Goal of the exercise
Reproduce the listing below exactly, minus its pictures.

Given information
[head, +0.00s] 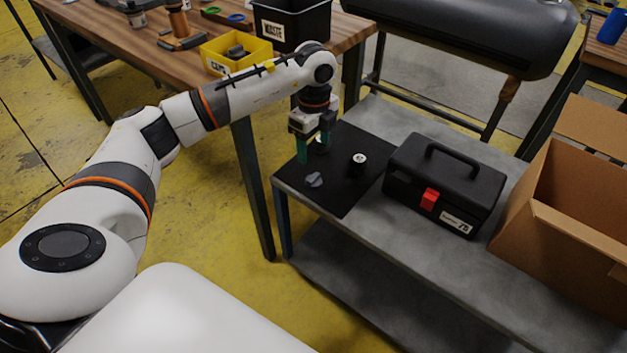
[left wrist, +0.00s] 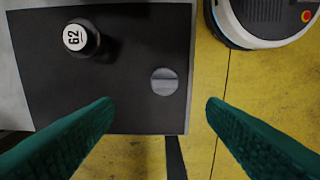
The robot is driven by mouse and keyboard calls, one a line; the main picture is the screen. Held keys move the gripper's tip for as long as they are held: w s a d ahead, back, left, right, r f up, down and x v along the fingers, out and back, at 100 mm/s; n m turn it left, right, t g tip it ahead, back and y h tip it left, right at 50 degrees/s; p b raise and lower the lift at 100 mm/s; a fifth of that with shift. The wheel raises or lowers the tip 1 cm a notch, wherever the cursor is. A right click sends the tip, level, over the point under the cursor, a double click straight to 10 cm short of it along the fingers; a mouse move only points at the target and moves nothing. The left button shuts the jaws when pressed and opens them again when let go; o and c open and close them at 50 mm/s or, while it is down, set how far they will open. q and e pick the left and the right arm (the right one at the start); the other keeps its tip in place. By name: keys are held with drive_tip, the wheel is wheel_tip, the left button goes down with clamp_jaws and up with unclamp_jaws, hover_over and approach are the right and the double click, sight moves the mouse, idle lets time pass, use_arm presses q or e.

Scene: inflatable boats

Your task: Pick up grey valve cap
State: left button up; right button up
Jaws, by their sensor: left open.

Solution for this task
[head, +0.00s] 
[left wrist, +0.00s] 
The robot is driven by mouse and keyboard calls, one a line; the main picture is the screen. Held keys move the gripper's tip for as long as they are held: w s a d ahead, back, left, right, r f up, down and x v along the fingers, out and back, at 100 mm/s; n m turn it left, right, t g tip it ahead, back and y h tip it left, right at 50 degrees/s; p b raise and lower the lift at 100 mm/s; a fifth of that with shift. The wheel raises or lowers the tip 1 cm a notch, wherever the cursor is. A right click sends the tip, level, over the point under the cursor, a double click straight to 10 cm short of it along the fingers; a mouse move only points at the target and moves nothing. The left button shuts the jaws when pressed and opens them again when let go; o and c open and close them at 50 mm/s or, while it is down, set how far they will open. q and e pick the left and the right arm (the right one at the start); the other keeps its tip in place. By name: keys are held with drive_tip, the wheel is wheel_tip, the left button goes down with clamp_jaws and up with unclamp_jaws, hover_over and approach are the right and the double click, sight moves the mouse, idle lets time pass, use_arm presses q or e.

Scene: inflatable boats

Your task: Pick up grey valve cap
State: left button up; right button up
Jaws, by their sensor: left open.

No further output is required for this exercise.